Auf die Frage, ob die Senatskanzlei mit Blick auf eine mögliche Ausstellung des schweren Kriegsgeräts auch Gespräche mit der Bundesregierung geführt habe, gab es von der Senatskanzlei zunächst keine Antwort. Auch nicht auf die Frage, ob die Senatskanzlei die Ablehnung des Bezirksamts politisch unterstütze.
Die Initiatoren der geplanten Ausstellung hatten sich darum bemüht, die Kriegsgeräte in Berlin auszustellen, nachdem sie von den Ausstellungen in Warschau und Prag gehört hatten. Giebel und Lenze von Berlin Story Bunker stehen mit der ukrainischen Botschaft in Kontakt, um die Ausstellung zu ermöglichen. Die Botschaft wiederum hält den Kontakt zum ukrainischen Außenministerium, das nach Aussage der Botschaft Hauptveranstalter der Ausstellung der Kriegsgeräte ist.
Giebel sagte im Gespräch mit dem Tagesspiegel, er sei von der Ablehnung des Bezirksamts „enttäuscht“. Er habe damit gerechnet, dass sich das Amt dazu überwinde, sich „gegen den brutalen Angriffskrieg zu positionieren.“
Giebel wirft dem Bezirksamt „inhaltliche Zensur bei einem Kunstprojekt“ vor. Das Argument, die Ausstellung berühre Deutschlands außenpolitische Interessen, findet er „fürchterlich“. „Das würde ja bedeuten, dass Putin bestimmen kann, was hier passiert“, sagte er. Auch das Argument, in den Panzerfahrzeugen seien womöglich Menschen gestorben, will er nicht gelten lassen. „Wieso darf dann aktuell im Technikmuseum das Raserauto vom Unfall auf dem Ku’damm gezeigt werden, bei dem auch ein Mensch starb?“, fragt Giebel.

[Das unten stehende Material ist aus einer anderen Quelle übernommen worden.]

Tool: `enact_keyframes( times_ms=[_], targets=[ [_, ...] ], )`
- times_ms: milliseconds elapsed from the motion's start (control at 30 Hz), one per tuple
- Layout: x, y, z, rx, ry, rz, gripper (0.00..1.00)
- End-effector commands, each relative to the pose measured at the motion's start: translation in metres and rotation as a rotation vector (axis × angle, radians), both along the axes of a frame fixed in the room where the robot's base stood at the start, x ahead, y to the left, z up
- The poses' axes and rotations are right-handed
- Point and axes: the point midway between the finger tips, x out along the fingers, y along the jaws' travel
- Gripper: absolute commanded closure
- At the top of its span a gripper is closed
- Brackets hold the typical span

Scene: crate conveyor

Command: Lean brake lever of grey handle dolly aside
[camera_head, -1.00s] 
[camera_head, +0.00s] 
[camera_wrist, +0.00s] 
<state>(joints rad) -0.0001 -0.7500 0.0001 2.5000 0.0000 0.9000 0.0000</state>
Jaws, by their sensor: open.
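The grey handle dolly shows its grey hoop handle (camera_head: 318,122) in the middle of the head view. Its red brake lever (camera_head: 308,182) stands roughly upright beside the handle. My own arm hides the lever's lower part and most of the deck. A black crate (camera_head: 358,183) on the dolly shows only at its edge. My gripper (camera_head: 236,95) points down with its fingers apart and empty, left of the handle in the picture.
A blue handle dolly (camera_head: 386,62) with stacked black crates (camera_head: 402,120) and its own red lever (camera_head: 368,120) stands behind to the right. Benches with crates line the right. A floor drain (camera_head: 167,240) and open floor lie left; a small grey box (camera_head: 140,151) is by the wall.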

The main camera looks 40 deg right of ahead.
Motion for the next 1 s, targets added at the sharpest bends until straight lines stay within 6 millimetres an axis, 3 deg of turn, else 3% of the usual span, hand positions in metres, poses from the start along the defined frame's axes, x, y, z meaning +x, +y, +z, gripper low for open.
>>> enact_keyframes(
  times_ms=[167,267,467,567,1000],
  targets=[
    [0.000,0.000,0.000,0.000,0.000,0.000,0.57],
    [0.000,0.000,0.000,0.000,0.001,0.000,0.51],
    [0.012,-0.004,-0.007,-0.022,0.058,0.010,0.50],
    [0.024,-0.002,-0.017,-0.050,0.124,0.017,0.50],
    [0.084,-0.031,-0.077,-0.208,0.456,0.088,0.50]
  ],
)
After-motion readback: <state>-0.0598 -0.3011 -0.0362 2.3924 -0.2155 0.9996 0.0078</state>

In der CDU Berlin ist man sich in der Frage, ob die Panzer-Ausstellung wünschenswert ist, nicht einig. Robbin Juhnke, kulturpolitischer Sprecher der CDU-Fraktion Berlin, sagte: „Zerstörte Panzer vor der russischen Botschaft als Mahnmal gegen den Krieg – das wäre ein Signal der Solidarität Berlins mit den Ukrainern, wie wir das aus anderen osteuropäischen Städten kennen.“
Vor diesem Hintergrund habe man für die Ablehnung nach wochenlangem Schweigen wenig Verständnis. „Wir fordern den Senat auf, hier ein Machtwort zu sprechen und die Idee des Mahnmals mit ganzer Kraft zu unterstützen.“ Die Haltung des Bezirks sei unwürdig für „unsere Stadt, die wie keine andere für Frieden und Freiheit in der Welt steht“, sagte Juhnke.
Anders sieht es allerdings die stellvertretende CDU-Fraktionsvorsitzende und europapolitische Sprecherin, Stefanie Bung. Waffen des Gegners seien kein geeignetes symbolisches Zeichen und würden vor allem Angst bei allen friedlichen Menschen erzeugen, sagte Bung. Stattdessen sollten ihrer Meinung nach Bilder von Opfern des Krieges und Fragmente der bereits zerstörten Kulturschätze als Anklage gegen Russlands Außenpolitik ausgestellt werden.
Giebel und Lenze wollen trotz der Ablehnung des Bezirksamts nicht aufgeben. Einen genauen Alternativplan gebe es zwar noch nicht, sagt Giebel. Aber denkbar sei, ein privates Gelände an einem zentralen und gut zu erreichendem Ort zu finden, der nah an der russischen Botschaft sei. Um eine Ausstellung an einem privaten Ort zu organisieren, brauche es schließlich keine Genehmigung.
Die Senatskanzlei wollte sich am Donnerstag inhaltlich nicht zur Ausstellung äußern.